**Goal:**
Would you retype, exactly and without the pictures, the lines between the line holding "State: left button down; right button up" and the line holding "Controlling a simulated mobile", inclusive, and nothing else?

Robot state and action records

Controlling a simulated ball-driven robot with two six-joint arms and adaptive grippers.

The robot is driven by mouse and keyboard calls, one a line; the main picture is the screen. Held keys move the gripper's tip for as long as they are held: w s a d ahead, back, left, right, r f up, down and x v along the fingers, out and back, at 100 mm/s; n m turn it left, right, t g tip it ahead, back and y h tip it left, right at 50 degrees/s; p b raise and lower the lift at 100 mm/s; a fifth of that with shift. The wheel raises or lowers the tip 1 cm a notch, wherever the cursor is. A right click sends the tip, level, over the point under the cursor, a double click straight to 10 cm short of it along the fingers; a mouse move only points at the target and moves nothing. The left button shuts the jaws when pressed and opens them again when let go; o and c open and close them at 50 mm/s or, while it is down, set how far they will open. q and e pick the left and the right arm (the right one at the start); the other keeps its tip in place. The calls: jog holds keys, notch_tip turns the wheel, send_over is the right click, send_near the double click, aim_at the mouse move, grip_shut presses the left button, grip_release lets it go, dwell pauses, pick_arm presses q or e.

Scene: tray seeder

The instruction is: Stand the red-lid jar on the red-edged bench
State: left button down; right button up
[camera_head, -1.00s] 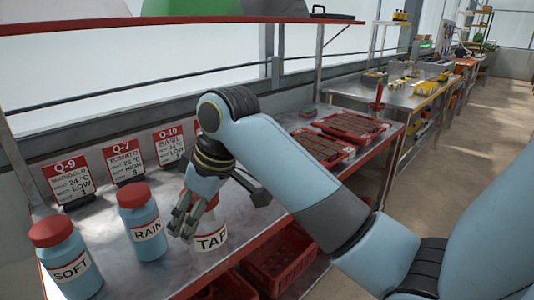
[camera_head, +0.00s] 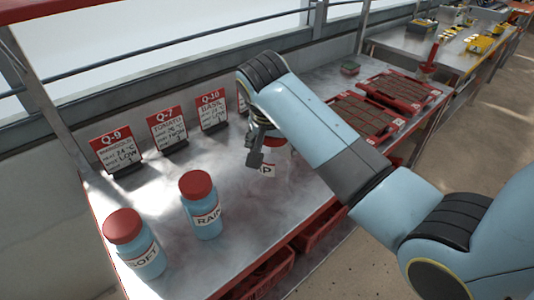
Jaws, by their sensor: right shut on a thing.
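A jar with a red top (camera_head: 275,147) and a white label ending in "P" is in my right gripper (camera_head: 256,160). The gripper is shut on it, and my arm and fingers hide much of the jar. It appears over the grey top of the red-edged bench (camera_head: 245,230); I cannot tell whether its base touches. Two blue jars with red lids stand upright on the bench to the left: RAIN (camera_head: 204,212) and SOFT (camera_head: 138,250). My left gripper is out of view.
Sign cards such as Q-9 (camera_head: 116,147), Q-7 (camera_head: 167,128) and Q-10 (camera_head: 212,110) stand along the back. Red seedling trays (camera_head: 360,118) lie at the far right end. A red crate (camera_head: 268,274) sits below the front edge. Bare bench top lies around RAIN.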

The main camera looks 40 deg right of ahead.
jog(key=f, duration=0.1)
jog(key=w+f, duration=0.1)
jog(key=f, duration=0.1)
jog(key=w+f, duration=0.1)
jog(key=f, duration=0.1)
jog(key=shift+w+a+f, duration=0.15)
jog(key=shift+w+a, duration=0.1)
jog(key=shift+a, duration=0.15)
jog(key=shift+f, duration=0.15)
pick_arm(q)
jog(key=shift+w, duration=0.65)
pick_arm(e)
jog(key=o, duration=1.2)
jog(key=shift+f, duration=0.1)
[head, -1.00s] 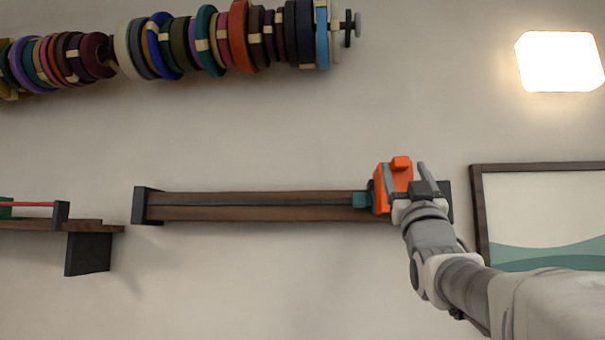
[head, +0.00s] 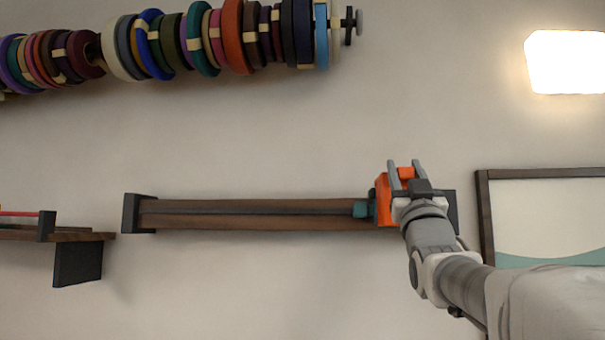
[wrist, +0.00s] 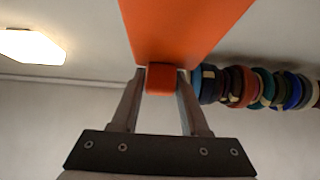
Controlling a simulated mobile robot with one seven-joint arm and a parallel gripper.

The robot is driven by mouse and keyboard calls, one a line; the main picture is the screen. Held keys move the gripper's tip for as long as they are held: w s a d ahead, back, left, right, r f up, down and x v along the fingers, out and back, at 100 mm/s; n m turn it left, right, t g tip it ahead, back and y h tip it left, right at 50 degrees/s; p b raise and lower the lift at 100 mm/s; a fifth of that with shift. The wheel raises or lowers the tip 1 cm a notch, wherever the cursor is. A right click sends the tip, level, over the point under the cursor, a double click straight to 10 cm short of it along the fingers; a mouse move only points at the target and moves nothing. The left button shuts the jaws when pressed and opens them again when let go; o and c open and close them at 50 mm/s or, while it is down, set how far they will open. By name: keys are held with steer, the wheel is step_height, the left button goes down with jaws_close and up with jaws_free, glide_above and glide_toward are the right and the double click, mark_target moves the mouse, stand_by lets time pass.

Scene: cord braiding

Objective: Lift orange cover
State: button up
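The orange cover (head: 383,203) is a block with a small raised tab (head: 406,172), at the right end of a long brown wall rail (head: 250,207). In the wrist view the orange cover (wrist: 185,28) fills the top middle, with its tab (wrist: 161,80) below. My gripper (head: 405,166) is at the cover, with one finger on each side of the tab. In the wrist view my gripper (wrist: 161,85) is open around the tab, its fingers very close to its sides; I cannot tell whether they touch. My gripper hides part of the cover.
A teal piece (head: 361,209) sits on the rail, left of the cover. A rod of coloured rings (head: 200,40) hangs above. A framed picture (head: 545,215) is close on the right; a shelf (head: 60,235) is at left. The wall below the rail is clear.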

**Written solution:**
State: left button down; right button up
[camera_head, -1.00s] 
[camera_head, +0.00s] 
Jaws, by their sensor: right shut on a thing.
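A jar with a red top (camera_head: 275,147) and a white label ending in "P" is in my right gripper (camera_head: 256,160). The gripper is shut on it, and my arm and fingers hide much of the jar. It appears over the grey top of the red-edged bench (camera_head: 245,230); I cannot tell whether its base touches. Two blue jars with red lids stand upright on the bench to the left: RAIN (camera_head: 204,212) and SOFT (camera_head: 138,250). My left gripper is out of view.
Sign cards such as Q-9 (camera_head: 116,147), Q-7 (camera_head: 167,128) and Q-10 (camera_head: 212,110) stand along the back. Red seedling trays (camera_head: 360,118) lie at the far right end. A red crate (camera_head: 268,274) sits below the front edge. Bare bench top lies around RAIN.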

The main camera looks 40 deg right of ahead.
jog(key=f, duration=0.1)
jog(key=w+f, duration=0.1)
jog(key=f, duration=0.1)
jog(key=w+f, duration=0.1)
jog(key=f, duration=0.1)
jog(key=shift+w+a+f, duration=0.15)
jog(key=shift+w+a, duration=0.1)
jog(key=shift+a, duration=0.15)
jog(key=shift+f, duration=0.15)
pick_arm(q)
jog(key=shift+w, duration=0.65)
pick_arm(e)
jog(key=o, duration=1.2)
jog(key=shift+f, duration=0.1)
[head, -1.00s] 
[head, +0.00s] 
[wrist, +0.00s] 
Controlling a simulated mobile robot with one seven-joint arm and a parallel gripper.

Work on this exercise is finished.